AWS has experienced several significant outages or disruptions over the years, often affecting specific regions or Availability Zones (AZs). Below are some key examples of AWS region-related incidents, focusing on their scope and impact. Note that AWS does not always publish detailed post-event summaries for every incident, and comprehensive disaster records may not cover every minor event.
Notable AWS Region Disasters
- February 28, 2017 – US-EAST-1 (Northern Virginia) S3 Outage
- What Happened: A human error during a routine debugging task led to a mistyped command, taking down a significant portion of Amazon S3 storage in the US-EAST-1 region. This cascaded to affect other AWS services dependent on S3, like EC2 and Lambda.
- Impact: Disrupted major websites and services (e.g., Netflix, Slack, and parts of Amazon’s own retail site). Estimated losses were in the hundreds of millions of dollars for affected businesses.
- Scope: Limited to US-EAST-1 but had widespread effects due to the region’s heavy usage.
- AWS Response: AWS published a detailed post-event summary, acknowledging the error and outlining improvements to prevent recurrence.
- November 25, 2020 – US-EAST-1 Kinesis Outage
- What Happened: A capacity increase in Amazon Kinesis Data Streams overwhelmed internal service dependencies, causing a cascading failure across multiple AWS services (e.g., CloudWatch, Lambda) in US-EAST-1.
- Impact: Affected real-time data processing for companies like Autodesk and disrupted services relying on Kinesis.
- Scope: Confined to US-EAST-1 but highlighted inter-service dependencies.
- AWS Response: A post-event summary was released, detailing the root cause and mitigation steps.
- December 7, 2021 – US-EAST-1 Network Device Failure
- What Happened: Impaired network devices in US-EAST-1 caused connectivity issues, disrupting services like EC2, RDS, and Lambda for over 8 hours.
- Impact: Major companies (e.g., Netflix, Disney+, Slack, Robinhood) experienced downtime, with Amazon’s own delivery operations affected due to app failures.
- Scope: Regional, centered in US-EAST-1.
- AWS Response: AWS published a summary, noting the issue stemmed from network congestion and device failures.
- December 22, 2021 – US-EAST-1 Power Outage
- What Happened: A power loss in a single data center within the USE1-AZ4 Availability Zone of US-EAST-1 took down EC2 and EBS instances.
- Impact: Affected services like Slack, Imgur, and Epic Games. Recovery took about 12 hours.
- Scope: Limited to one AZ within US-EAST-1, not a full region failure.
- AWS Response: No detailed public postmortem was widely noted, though status updates were provided.

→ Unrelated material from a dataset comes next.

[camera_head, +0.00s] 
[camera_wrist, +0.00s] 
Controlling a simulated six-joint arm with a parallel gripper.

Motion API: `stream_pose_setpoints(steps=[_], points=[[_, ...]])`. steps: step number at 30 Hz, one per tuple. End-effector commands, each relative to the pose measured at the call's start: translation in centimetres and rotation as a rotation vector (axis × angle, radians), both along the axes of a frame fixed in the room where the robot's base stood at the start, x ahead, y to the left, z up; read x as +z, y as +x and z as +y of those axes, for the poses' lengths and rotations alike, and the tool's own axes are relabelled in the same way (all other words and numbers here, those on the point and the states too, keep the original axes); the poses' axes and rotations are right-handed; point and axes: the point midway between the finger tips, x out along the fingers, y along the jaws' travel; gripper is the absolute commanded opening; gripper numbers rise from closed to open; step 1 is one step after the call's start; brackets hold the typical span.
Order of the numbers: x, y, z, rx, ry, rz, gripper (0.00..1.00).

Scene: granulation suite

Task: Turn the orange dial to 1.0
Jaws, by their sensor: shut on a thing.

- June 13, 2023 – US-EAST-1 Lambda Incident
- What Happened: A capacity management subsystem issue in US-EAST-1 impacted over 100 AWS services, including Lambda, API Gateway, and the AWS Management Console.
- Impact: Noticeable disruptions across the internet, including Fortnite matchmaking and Slack outages.
- Scope: Regional, affecting US-EAST-1.
- AWS Response: A summary was published after a notable gap in public postmortems, possibly prompted by external pressure (e.g., posts on X noted by users like Gergely Orosz).
- July 30, 2024 – US-EAST-1 Kinesis Data Streams Event
- What Happened: Another Kinesis-related issue in US-EAST-1 caused service disruptions, though specifics are less detailed in public records.
- Impact: Affected real-time data workflows, though less widespread than prior incidents.
- Scope: Regional, US-EAST-1.
- AWS Response: A post-event summary was archived, per AWS’s public records.
Observations and Patterns
- US-EAST-1 Dominance: Many high-profile incidents occur in US-EAST-1 (Northern Virginia), one of AWS’s oldest and most utilized regions. Its size and complexity make it prone to cascading failures.
- Causes: Common triggers include human error (e.g., 2017 S3 outage), capacity scaling issues (e.g., 2020 Kinesis), network failures (e.g., 2021), and power disruptions (e.g., 2021 AZ outage).
- Scope: Most “disasters” are limited to a single region or AZ, not multi-region failures. AWS designs regions to be independent, so a full multi-region outage is rare.
- Data Center Resilience: AWS claims it has never lost an entire data center (per a 2018 statement by an AWS VP), but individual AZs within regions have failed due to power or network issues.
Gaps in Records
- AWS only publishes Post-Event Summaries (PES) for incidents with “broad and significant customer impact” (e.g., major API failures or infrastructure loss). Smaller outages or AZ-specific issues often lack detailed public reports.
- Since late 2021, AWS reduced the frequency of public postmortems, drawing criticism (e.g., X posts in 2023 noted a nearly 2-year gap until October 2023).
- Exact dates and details for some incidents (e.g., minor AZ failures) are not consistently documented publicly unless they escalate to region-wide impact.